Friday 12 August 2011

Pagan Ecology


two pieces this week from the "Step back and consider" section of "The Wanton Green",  firstly a from Emma Restall Orr and then a reflection from environment and heritage interpretation consultant Susan Cross. These are just extracts - to read full pieces you will have to buy the book when it comes out!

Pagan Ecology: on our perception of nature, ancestry and home
Emma Restall Orr

When asked for a concise definition, the majority of British Pagans would probably describe their religion as a nature-based spirituality.  It’s a simple phrase.  Yet as three words, a catch-all, a sound-bite, it is one of those wonderful phrases that may actually be saying nothing at all. 

After all, what on earth is meant by nature?  The notion is vigorously and often emotively debated, and rightly so, for it has been used as a political tool in countless ways by governments, corporations, protest groups and religions.  How broadly one might extend it, and what might be included within its embrace, has changed over the centuries, as cultures have considered the natural and unnatural, seeking to describe the ungodly, the uncivilized and dangerous, or that which should be prioritized, protected and treasured: nature has been defined equally as the acceptable and the unacceptable.
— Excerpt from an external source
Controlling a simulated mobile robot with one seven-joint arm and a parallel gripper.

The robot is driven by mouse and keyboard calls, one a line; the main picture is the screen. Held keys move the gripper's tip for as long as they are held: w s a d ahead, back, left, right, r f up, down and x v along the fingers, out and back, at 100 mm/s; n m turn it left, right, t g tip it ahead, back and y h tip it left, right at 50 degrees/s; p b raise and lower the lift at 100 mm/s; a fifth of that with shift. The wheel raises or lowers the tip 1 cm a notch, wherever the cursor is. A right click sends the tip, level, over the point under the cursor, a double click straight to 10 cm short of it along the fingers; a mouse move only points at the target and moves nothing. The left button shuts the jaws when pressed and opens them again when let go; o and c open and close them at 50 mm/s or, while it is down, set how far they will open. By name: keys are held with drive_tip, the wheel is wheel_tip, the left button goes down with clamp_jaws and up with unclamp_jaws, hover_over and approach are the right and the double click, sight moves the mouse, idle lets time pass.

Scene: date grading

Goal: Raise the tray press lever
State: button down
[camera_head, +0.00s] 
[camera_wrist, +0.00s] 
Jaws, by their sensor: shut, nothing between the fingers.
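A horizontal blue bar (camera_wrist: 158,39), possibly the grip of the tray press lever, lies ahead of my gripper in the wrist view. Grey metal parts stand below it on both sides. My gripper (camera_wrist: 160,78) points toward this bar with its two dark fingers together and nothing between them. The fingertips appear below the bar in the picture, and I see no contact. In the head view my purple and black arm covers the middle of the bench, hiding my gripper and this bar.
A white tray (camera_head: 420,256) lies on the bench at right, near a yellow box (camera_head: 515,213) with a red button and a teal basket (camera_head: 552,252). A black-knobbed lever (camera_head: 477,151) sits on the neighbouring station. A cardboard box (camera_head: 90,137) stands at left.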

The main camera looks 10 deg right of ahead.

Perhaps because the breadth of possible definition is so broad, even where other brief descriptives are used to sum up Paganism, the essential focus on nature is often still there.  Expressed in countless ways, a gentle process of distillation brings us back to those three words.  Pagans might, and freely do, wrangle over the precise meaning of key associated terms, such as spirituality, deity and sanctity, and the implications for each definition with regard to religious practice, but these too boil down to the basic question of how our understanding of nature is foundational to our ethics and daily behaviour.

Indeed, in many ways, it is this individual fervour of self expression, often so protective of the validity of personal experience, with its inherently rich diversity and dismissal of any universal truth or certainty, that so often expresses – or even defines – modern Western Paganism, as much as its focus or basis on nature.